Her walk is really more of an easy yet brisk jog. She runs up and down the hill at the park and if during her ascent she falls, she’ll steady herself and then use the grass to pull herself back up and continue with dogged determination. During descents, I usually offer my hand (she accepts when on very uneven surfaces like giant boulders or flowing lava) because the sight of her running down an steep-ish incline is nerve-wracking. But she doesn’t take my hand, and she doesn’t fall. So I let her go and I savor the sight (really more of a blur) before me. Lately, she’s been trying to stand on her head, or so it seems, and winds up in a downward dog position, hanging out upside down and peering back through her legs with a sly smile. I expect she’ll have mastered the somersault by Monday and if not, we’ll be hitting the gym to work on her core strength, and probably do some suicides in which case Stella may need to take it easy while I get back in shape.

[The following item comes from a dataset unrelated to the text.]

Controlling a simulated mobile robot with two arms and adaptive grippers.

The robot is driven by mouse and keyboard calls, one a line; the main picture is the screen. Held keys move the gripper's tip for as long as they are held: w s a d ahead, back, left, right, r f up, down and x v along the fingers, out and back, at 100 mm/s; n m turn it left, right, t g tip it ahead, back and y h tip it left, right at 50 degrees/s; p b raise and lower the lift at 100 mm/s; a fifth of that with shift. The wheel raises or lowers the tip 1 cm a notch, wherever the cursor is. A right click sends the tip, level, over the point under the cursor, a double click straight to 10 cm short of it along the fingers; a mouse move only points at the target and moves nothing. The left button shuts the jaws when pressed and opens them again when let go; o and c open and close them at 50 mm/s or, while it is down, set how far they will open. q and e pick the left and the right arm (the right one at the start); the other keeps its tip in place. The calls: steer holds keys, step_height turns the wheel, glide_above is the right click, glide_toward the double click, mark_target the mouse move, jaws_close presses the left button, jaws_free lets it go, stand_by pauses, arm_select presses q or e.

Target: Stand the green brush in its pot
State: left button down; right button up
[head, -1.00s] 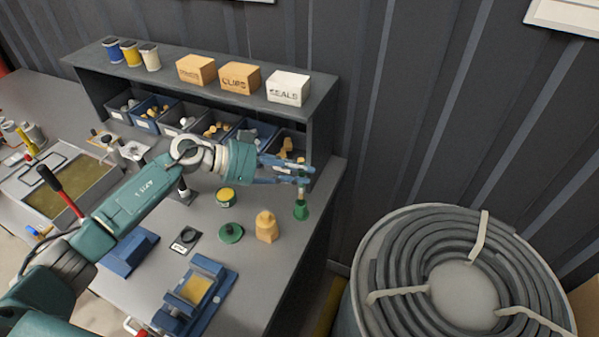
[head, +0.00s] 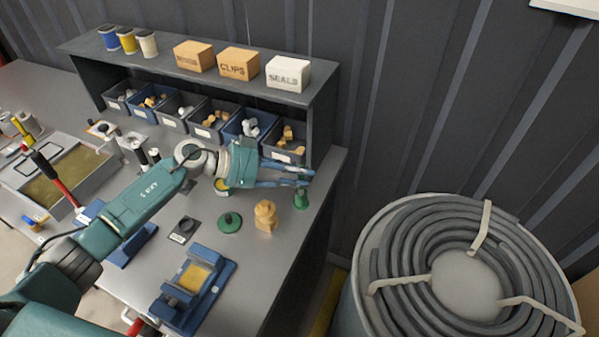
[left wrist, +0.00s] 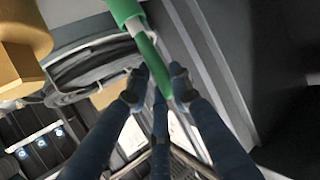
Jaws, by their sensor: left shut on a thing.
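My left gripper (head: 308,177) is over the back right of the bench, shut on the green brush. In the left wrist view the brush's green handle (left wrist: 149,55) runs between the fingertips, with a pale ferrule (left wrist: 135,27) beyond. The ferrule meets a wider green piece (left wrist: 122,8), which looks like the pot. In the head view this green piece (head: 301,201) stands upright on the bench just below the fingertips. I cannot tell how deep the brush sits in it. My right gripper is not in view.
A blue vice (head: 194,285) is nearer. Parts bins (head: 285,146) line the back under a shelf (head: 200,85). The bench's right edge is close; a hose drum (head: 365,250) stands beyond.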

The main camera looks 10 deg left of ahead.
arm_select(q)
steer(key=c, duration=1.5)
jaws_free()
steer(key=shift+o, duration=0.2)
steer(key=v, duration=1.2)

We are at the stage where she is now a very good mimic, an eager and quick learner. We have so much fun. In recent weeks, she’s been putting the phone to her ear and if I hand her a brush or comb, she’ll move it across the back of her head, because let’s face it, the front pretty much styles itself. Yesterday morning, I taught her how to kick, and she hasn’t stopped since. The video below is from yesterday afternoon. At first her dribbling seemed like a fluke, but she’s done it about a dozen times since then, and I can’t help but be completely dazzled. I’m her mom and that is my job and it comes very naturally to me, as it should. This video, below, co-starring PaPa (Cody’s dad), may be very ho-hum to you but it warms me up and makes my heart grow at least another centimeter in diameter. Until yesterday, she’d walk up to the ball, then pick it up and throw it. She never let it touch her foot. But now she is purposefully kicking it along and it’s just about the best thing I’ve ever seen. And tomorrow, she’ll do something else for the first time and it will be a new best-thing-I’ve-ever-seen. Every parent knows exactly what I mean.
Stella relishes every adventure, “big” and small–from trips to see the seaplanes and kites at Gasworks Park and tours among the elephants and giraffes at the zoo, to forays to the fridge to examine bottles and jars and visits to the dust bunnies in the bedroom closet. She expresses her joy with ecstatic physical outbursts. Bouncing and arm flailing and squealing and rolling with total exploding exuberance. She’s my happy little athlete. Yes, yes, I know. That’s a label. And it’s very possible that she’ll one day eschew soccer balls for fluffy pink tutus, and that’s okay. (Though, let’s face it, passing over a basketball for a soccer ball is pretty much the equivalent–KIDDING, sort of.) Really, I’m just following her lead. Trying to keep up and shaking my head in amazement, with gratitude and Stella’s goose-poop-covered shoe smacking me in the face.